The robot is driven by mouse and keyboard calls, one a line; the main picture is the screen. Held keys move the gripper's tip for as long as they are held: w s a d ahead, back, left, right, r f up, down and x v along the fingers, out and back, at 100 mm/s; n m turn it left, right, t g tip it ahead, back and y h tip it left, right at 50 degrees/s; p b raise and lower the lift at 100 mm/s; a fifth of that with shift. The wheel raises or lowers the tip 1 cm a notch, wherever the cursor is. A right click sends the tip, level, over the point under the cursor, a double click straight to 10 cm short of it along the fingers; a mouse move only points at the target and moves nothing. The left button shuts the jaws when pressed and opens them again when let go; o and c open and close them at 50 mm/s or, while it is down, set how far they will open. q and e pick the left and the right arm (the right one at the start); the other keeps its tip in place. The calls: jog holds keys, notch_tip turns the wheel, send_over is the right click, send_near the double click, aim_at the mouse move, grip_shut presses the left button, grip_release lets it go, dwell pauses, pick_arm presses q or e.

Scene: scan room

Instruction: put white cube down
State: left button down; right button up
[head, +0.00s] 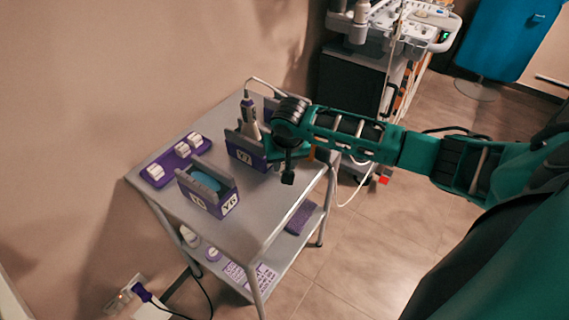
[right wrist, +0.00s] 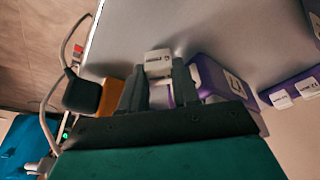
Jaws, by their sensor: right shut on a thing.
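My right gripper (head: 288,160) is over the right side of the grey cart top (head: 233,205). In the right wrist view the gripper (right wrist: 158,82) is shut on a white cube (right wrist: 158,61) with small dark print on one face. The cube is at the fingertips, close over the grey cart top; I cannot tell whether it touches. In the head view the cube is hidden by my arm. My left gripper is not in view.
A purple rack (head: 176,160) with white cubes stands at the cart's left edge. A purple box with a blue thing (head: 209,196) stands in front, and another purple box (head: 243,154) with a probe stands beside my gripper. The cart's front right top is clear.

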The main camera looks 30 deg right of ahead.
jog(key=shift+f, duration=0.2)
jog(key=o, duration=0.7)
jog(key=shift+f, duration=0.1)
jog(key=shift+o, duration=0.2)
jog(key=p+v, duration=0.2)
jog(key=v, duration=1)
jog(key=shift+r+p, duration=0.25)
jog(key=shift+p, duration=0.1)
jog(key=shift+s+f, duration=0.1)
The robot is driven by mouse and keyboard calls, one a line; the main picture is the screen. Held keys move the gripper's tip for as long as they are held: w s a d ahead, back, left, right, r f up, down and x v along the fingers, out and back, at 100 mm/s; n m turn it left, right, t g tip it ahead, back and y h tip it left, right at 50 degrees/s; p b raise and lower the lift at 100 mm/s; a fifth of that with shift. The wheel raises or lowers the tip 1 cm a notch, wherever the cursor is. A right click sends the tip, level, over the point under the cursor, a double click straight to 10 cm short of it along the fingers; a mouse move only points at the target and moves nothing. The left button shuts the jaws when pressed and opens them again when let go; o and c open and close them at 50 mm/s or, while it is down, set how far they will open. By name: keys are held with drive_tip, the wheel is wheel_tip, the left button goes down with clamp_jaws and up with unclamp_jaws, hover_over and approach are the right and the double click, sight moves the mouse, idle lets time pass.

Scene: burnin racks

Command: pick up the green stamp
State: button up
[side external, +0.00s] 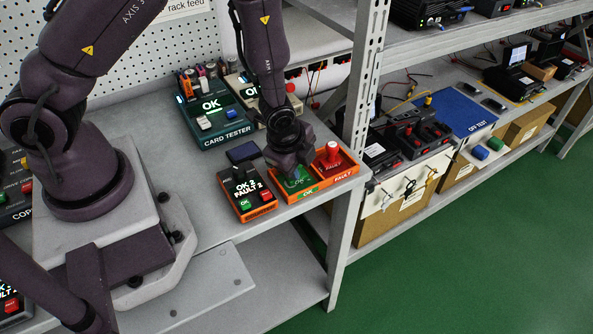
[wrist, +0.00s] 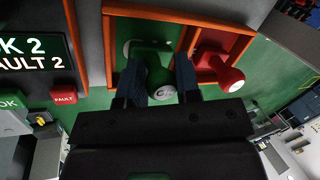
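The green stamp (wrist: 160,84) is in the wrist view, with its round knob towards the camera. It stands in the green compartment of an orange-rimmed tray (wrist: 109,48). The two fingers of my gripper (wrist: 161,78) are on either side of the stamp, very close to it; I cannot tell whether they press on it. In the side external view my gripper (side external: 290,165) is low over the tray's OK compartment (side external: 308,193) and mostly hides the stamp. The red stamp (side external: 332,153) stands in the FAULT compartment beside it and also shows in the wrist view (wrist: 224,76).
A small orange-edged device (side external: 250,196) with an OK/FAULT screen sits just left of the tray. The card tester (side external: 218,122) is behind it. A metal rack post (side external: 357,100) rises close behind the tray's right end. The bench's front edge is near the tray.

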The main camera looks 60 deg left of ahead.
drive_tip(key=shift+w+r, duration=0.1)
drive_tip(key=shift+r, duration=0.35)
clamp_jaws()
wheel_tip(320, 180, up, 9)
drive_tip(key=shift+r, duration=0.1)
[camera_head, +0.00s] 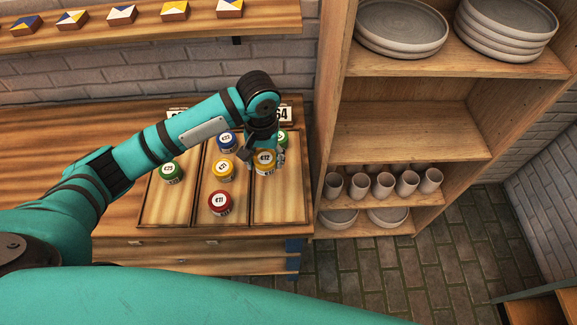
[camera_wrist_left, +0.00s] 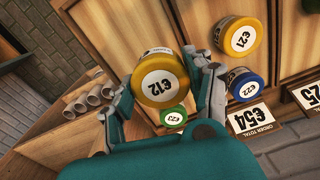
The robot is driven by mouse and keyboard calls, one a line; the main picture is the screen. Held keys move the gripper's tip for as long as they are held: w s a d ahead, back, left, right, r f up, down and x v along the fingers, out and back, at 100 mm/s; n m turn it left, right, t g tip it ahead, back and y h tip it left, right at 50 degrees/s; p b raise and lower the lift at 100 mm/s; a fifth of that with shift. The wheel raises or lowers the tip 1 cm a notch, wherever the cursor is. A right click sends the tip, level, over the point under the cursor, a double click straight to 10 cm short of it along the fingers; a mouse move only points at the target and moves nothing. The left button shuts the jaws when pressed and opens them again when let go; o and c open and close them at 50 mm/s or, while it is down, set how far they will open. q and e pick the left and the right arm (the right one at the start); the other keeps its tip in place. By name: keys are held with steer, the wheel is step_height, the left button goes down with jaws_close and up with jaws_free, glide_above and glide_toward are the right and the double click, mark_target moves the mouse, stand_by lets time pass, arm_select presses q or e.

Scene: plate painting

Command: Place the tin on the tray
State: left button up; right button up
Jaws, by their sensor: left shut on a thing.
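A yellow tin (camera_head: 264,158) with a white price label is between the fingers of my left gripper (camera_head: 262,150). The left wrist view shows this tin (camera_wrist_left: 160,82) large, with the gripper's fingers (camera_wrist_left: 163,88) closed on both sides of it. The wooden tray (camera_head: 206,217) has several long compartments and lies on the counter. The held tin is over the right compartment; I cannot tell whether it touches the tray floor. A green tin (camera_head: 281,138) stands just behind it, partly hidden by the gripper. My right gripper is not in view.
A blue tin (camera_head: 227,141), a yellow tin (camera_head: 223,170) and a red tin (camera_head: 220,203) stand in the middle compartment. A green tin (camera_head: 170,173) is in the left one. Price cards (camera_head: 284,114) stand behind. A shelf unit (camera_head: 400,130) with plates and cups rises right of the counter.

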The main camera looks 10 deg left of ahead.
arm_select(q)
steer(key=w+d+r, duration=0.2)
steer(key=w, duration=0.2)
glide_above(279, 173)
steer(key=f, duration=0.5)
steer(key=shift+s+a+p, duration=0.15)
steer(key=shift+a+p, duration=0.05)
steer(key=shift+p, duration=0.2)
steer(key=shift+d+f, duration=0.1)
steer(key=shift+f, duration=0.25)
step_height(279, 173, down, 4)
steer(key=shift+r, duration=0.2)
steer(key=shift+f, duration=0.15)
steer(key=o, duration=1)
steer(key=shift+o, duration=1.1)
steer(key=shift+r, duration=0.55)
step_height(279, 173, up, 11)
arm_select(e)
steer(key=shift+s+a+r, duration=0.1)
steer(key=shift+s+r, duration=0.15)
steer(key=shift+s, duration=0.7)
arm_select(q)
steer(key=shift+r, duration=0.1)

________________

### Given request
Of the lines in the material, how many contain the word "State"? Reply with the number and nothing else.

### Exercise output
3